Avec quelle douleur Jésus Christ se plaignit un jour à sa fidèle servante sœur Marguerite Marie Alacoque, de l’ingratitude des hommes envers son Sacrement d’amour. Il lui montra sur un trône de flammes son Sacré-Cœur, entouré d’épines et surmonté d’une croix ; et après lui avoir fait comprendre ainsi quel amour il nous témoigne en demeurant dans le Très Saint Sacrement, il ajouta : « Voilà ce cœur qui a tant aimé les hommes qu’il n’a rien épargné, jusqu’à s’épuiser et se consommer pour leur témoigner son amour ; et en reconnaissance, je ne reçois de la plupart que des ingratitudes, par leurs irrévérences et leurs sacrilèges, et par les froideurs et les mépris qu’ils ont pour moi dans ce Sacrement d’amour. Mais ce qui m’est encore plus sensible est que ce sont des cœurs qui me sont consacrés qui en usent ainsi ». Hélas ! C’est faute de l’aimer que les hommes ne vont pas s’entretenir avec Jésus Christ ! C’est un plaisir pour eux de converser des heures entières avec un ami ; et puis, ils éprouvent de l’ennui à s’entretenir une demi-heure avec Jésus Christ. Pourquoi aussi, me dira quelqu’un, Jésus Christ ne me fait-il pas la grâce de l’aimer ? – À cela je réponds : Si vous ne chassez pas de votre cœur les affections terrestres, comment voulez-vous que l’amour divin puisse y pénétrer ? Si vous pouviez vraiment dire de tout votre cœur ce que disait saint Philippe Néri à la vue du Saint Sacrement : « Voilà mon amour ! Voilà mon amour ! », bien certainement vous n’éprouveriez pas de l’ennui à vous tenir des heures et des journées entières au pied du saint tabernacle.

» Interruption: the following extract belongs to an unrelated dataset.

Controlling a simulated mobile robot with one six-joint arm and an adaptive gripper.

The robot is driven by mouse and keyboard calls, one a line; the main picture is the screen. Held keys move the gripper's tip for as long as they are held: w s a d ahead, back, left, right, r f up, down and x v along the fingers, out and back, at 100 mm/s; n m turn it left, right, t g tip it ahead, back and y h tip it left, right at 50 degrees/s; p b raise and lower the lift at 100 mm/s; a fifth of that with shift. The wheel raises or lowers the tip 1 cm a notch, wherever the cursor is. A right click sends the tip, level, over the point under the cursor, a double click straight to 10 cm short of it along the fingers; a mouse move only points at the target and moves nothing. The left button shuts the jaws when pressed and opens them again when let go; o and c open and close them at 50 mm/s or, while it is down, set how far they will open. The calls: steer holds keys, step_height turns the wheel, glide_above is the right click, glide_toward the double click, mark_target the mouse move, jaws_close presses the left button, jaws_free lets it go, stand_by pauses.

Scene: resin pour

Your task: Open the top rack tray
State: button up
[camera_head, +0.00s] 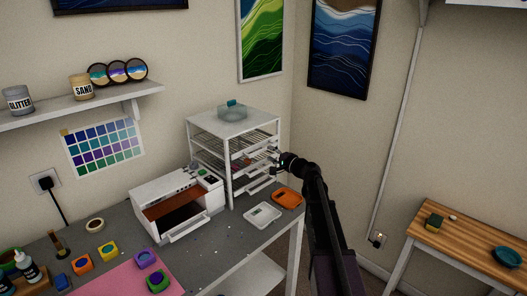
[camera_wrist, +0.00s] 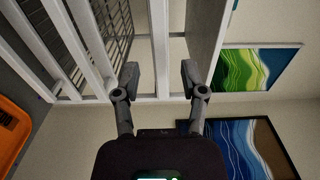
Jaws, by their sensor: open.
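The white rack (camera_head: 230,162) stands at the back right of the grey bench, with several wire trays with white fronts. The top tray (camera_head: 258,140) sits just under the rack's top board and looks closed. My gripper (camera_head: 279,162) is at the rack's front right side, partly hidden by my wrist in the head view. In the wrist view my gripper (camera_wrist: 160,82) is open, its two fingers apart on either side of a white bar (camera_wrist: 160,45). The bar seems to belong to the upper tray front. I cannot tell whether the fingers touch it.
A clear container (camera_head: 232,113) stands on the rack's top board. A white oven-like box (camera_head: 177,203) with an open front is left of the rack. A white tray (camera_head: 262,216) and an orange tray (camera_head: 288,198) lie in front. A wooden table (camera_head: 470,238) stands at right.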

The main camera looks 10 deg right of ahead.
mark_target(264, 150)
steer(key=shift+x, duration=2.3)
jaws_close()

Pour une âme embrasée de l’amour divin, les heures, en présence de Jésus au Saint Sacrement, ne semblent plus que des moments. Quand saint François-Xavier s’était, toute la journée dépensé pour le prochain, allait-il peut-être se reposer durant la nuit ? Non ; son repos c’était de se tenir devant le Saint Sacrement. De même, saint François Régis, ce grand apôtre de France, après avoir employé tout le jour à confesser et à prêcher, s’en allait passer la nuit dans quelque église. Plus d’une fois il arriva de la trouver fermée ; et alors, malgré le froid et le vent, il demeurait devant la porte pour tenir compagnie au moins de loin à son bien-aimé Seigneur. Saint Louis de Gonzagues aurait voulu se tenir sans cesse en présence du Saint Sacrement. Mais comme il avait reçu de ses supérieurs la défense de s’y arrêter, on le voyait, chaque fois qu’il passait devant l’autel, réduit à se faire violence. Car il se sentait d’un côté attiré aux pieds de Jésus Christ, et il se voyait d’autre part contraint par l’obéissance de s’éloigner. « Laissez-moi Seigneur, laissez-moi », disait alors le saint jeune homme avec l’accent du plus tendre amour ; ne me retenez pas ; laissez-moi m’en aller ; ainsi le veut l’obéissance. Quant à vous, mon cher frère, si vous ne vous sentez pas le cœur tout brûlant d’amour pour Jésus Christ, soyez fidèle à le visiter chaque jour au tabernacle, et lui-même saura bien allumer dans votre cœur la flamme de son amour. Vous vous sentez froid, disait sainte Catherine de Sienne ; eh bien ! Approchez-vous du feu. Quel bonheur pour vous si Jésus vous fait la grâce de brûler d’amour pou lui ! Alors certainement vous n’aimerez plus, que dis-je ! Vous mépriserez toutes les choses de la terre. « Quand le feu est à la maison, disait saint François de Sales, on jette tous les meubles par la fenêtre ».

Affections et prières

Ah ! Mon Jésus, faites-vous connaître et faites-vous aimer ! Vous êtes si digne d’amour et vous avez vraiment épuisé tous les moyens pour vous faire aimer des hommes. Et, après cela, comment y a-t-il si peu d’hommes qui vous aiment ? Moi-même, j’ai eu le malheur d’être hélas ! du nombre de ces ingrats. J’ai bien su pratiquer la reconnaissance envers les créatures, lorsqu’elles me faisaient quelque don, ou me rendaient quelque service. C’est envers vous seulement que j’ai été si souvent ingrat. Vous vous êtes donné vous-même à moi ; et moi, par mes péchés, je vous ai causé tant de déplaisirs et je vous ai insulté avec tant d’audace. Mais, je le vois, au lieu de m’abandonner, vous continuez à vous tenir près de moi et à me demander que je vous aime. Je vous entends m’intimer sans cesse ce commandement, plein d’amour : Vous aimerez le Seigneur, votre Dieu, de tout votre cœur. Puisqu’il en est ainsi et que, malgré mes ingratitudes, vous voulez encore l’amour de mon cœur, je veux vous aimer. Vous désirez mon amour ; et moi, favorisé en ce moment de votre grâce, je ne désire que de vous aimer. Je vous aime, mon amour, mon tout. Par le sang que vous avez répandu pour moi, aidez-moi à vous aimer. Mon bien-aimé Rédempteur, c’est dans ce sang précieux que je mets toutes mes espérances : et aussi dans l’intercession de votre très sainte Mère puisque vous voulez que votre salut dépende aussi de ses prières.

Ô Marie, ma Mère, priez Jésus pour moi ; vous allumez la flamme du divin amour dans tous les cœurs qui vous aiment ; je vous aime beaucoup ; embrasez-moi donc d’amour pour Dieu.